Okay, the plot is formula. You know more-or-less how this is going to play out. You know that Roddy will fall instantly in-love with Rita after watching her perform some great feat of daring, that he'll come to learn the value of friendship, etc. You can even likely guess the how/why/when of Rita coming around on him, and maybe even what all the random references to World Cup Soccer are building to. But it's the getting-there that's fun.

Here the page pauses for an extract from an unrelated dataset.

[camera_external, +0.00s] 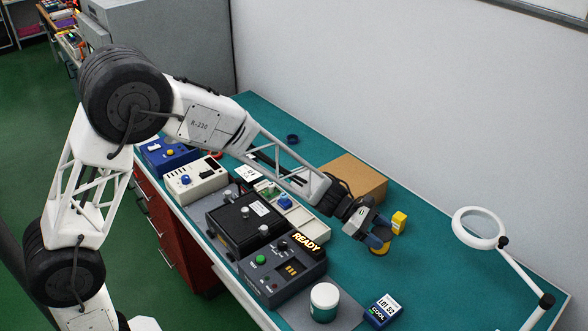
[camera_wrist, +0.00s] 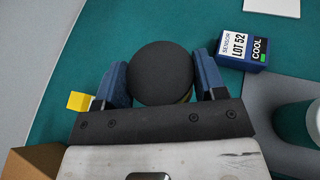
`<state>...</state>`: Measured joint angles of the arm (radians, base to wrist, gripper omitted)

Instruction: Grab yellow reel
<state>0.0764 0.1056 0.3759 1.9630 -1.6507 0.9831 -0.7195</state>
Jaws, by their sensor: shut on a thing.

The Aardman wit is as sharp as ever, but what works best here is the excellent "physical" comedy of the characters. Deliriously-funny bits emerge from such odd places as Roddy attempting a song and dance routine for an elderly woman who mistakes him for Tom Jones, or a showstopping sequence involving a frog mime and a camera-phone that must be seen to be believed. Even what seem like tired gags turn out to be gems, like Jean Reno's supporting turn as Toad's hitman cousin Le Frog, a running gag which seems to incorporate every single worn-out joke about the French but somehow makes them funny again; and even the obligatory sequence of crotch-hit gags come off fresh and funny.

I had fun with this, very-much reccomended.